-------- Dataset rows --------

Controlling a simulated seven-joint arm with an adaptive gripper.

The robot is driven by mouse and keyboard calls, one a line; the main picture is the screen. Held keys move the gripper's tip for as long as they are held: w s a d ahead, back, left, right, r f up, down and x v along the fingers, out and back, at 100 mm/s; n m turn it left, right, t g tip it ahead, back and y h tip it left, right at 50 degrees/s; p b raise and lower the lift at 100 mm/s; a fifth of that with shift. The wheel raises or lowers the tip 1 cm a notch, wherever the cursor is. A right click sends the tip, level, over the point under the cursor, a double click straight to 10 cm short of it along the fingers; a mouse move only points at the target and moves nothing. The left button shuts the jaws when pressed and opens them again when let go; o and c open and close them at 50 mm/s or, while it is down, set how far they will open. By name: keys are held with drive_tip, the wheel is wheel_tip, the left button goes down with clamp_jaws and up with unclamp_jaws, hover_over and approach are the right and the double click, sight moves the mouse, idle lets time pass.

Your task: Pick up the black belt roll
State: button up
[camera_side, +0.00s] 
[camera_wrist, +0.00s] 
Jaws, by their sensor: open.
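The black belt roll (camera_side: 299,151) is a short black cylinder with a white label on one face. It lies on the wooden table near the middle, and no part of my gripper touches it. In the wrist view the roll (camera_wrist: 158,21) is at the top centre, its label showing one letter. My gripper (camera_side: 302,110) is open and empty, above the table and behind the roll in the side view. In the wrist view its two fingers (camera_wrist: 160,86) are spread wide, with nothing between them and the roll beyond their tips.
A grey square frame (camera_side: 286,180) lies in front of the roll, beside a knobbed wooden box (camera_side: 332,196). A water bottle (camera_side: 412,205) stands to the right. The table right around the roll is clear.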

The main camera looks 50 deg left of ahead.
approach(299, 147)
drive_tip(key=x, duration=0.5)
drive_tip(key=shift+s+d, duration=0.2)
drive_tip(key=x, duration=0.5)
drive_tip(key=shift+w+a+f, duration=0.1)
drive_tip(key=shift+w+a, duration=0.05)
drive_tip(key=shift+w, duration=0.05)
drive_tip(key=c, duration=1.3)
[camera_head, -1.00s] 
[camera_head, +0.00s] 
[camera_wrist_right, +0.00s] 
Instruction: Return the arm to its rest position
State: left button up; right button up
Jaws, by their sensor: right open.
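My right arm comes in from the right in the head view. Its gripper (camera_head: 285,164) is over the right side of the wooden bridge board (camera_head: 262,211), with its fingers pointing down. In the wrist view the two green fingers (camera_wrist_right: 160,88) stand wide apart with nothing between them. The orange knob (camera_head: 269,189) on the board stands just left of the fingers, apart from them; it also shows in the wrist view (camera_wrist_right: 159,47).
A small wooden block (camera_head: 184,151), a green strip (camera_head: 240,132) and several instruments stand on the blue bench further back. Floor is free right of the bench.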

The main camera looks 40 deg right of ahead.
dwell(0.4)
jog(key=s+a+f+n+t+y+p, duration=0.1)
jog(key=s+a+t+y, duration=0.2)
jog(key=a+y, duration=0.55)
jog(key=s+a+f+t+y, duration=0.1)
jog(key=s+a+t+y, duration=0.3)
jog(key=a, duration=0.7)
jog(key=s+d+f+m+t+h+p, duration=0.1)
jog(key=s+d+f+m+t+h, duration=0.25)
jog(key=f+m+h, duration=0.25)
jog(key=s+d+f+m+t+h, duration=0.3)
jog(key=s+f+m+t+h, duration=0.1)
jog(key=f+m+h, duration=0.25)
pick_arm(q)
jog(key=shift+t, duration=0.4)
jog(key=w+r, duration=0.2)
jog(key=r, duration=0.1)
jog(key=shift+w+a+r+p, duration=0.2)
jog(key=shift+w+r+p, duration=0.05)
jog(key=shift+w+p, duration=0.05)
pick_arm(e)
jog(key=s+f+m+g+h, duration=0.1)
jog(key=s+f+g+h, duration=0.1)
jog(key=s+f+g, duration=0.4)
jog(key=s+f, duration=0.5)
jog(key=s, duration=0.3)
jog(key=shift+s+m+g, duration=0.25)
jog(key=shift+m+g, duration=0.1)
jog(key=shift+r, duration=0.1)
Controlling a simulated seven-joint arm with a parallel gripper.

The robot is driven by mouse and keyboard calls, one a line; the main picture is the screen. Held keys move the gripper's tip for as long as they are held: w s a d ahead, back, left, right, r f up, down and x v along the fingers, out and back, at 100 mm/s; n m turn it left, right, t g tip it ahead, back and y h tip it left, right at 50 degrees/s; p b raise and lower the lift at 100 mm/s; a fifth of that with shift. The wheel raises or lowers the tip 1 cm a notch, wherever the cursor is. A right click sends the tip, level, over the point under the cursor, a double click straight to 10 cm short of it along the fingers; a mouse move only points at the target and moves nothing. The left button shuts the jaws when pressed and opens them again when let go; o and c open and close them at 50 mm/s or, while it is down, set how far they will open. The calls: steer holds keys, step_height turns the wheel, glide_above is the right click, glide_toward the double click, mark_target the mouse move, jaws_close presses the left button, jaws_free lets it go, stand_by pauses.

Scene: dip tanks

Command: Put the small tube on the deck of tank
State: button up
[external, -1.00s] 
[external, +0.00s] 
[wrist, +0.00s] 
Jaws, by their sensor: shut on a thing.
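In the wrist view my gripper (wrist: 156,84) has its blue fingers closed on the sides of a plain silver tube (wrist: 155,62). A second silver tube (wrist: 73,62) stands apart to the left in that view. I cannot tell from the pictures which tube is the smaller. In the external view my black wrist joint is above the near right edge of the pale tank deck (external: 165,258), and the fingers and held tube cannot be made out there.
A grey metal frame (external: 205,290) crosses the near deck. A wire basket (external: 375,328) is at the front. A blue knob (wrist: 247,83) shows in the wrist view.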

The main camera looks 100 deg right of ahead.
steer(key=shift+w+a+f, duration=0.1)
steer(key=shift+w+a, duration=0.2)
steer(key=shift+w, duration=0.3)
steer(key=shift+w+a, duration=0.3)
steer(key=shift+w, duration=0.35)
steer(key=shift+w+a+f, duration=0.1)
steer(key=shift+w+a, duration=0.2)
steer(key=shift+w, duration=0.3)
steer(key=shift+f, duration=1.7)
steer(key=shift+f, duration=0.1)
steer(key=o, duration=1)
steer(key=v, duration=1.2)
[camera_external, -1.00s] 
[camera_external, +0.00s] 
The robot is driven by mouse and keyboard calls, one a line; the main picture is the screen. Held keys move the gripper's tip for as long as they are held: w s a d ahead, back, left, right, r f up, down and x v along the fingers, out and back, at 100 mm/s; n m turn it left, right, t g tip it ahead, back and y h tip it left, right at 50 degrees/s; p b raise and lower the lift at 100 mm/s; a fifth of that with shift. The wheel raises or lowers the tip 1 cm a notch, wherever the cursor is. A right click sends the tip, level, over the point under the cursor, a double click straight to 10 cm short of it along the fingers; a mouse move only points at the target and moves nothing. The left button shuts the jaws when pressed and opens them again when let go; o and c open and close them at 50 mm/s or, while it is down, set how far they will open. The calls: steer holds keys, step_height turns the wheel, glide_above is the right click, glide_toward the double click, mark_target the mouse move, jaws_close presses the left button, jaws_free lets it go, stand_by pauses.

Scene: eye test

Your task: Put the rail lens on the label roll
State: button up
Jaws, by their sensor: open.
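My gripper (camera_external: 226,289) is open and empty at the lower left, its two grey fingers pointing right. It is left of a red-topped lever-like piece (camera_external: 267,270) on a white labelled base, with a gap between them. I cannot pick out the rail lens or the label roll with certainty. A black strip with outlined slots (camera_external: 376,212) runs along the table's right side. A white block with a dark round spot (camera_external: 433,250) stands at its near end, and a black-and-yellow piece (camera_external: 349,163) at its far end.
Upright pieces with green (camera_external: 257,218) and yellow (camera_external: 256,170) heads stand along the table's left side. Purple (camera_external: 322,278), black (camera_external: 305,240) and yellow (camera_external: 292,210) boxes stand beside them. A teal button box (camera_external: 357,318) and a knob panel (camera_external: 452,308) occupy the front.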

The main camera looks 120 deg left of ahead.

--------

What you are asked to do: Pull out the lines above in which the word "seven" appears.

Full response:
Controlling a simulated seven-joint arm with an adaptive gripper.
Controlling a simulated seven-joint arm with a parallel gripper.

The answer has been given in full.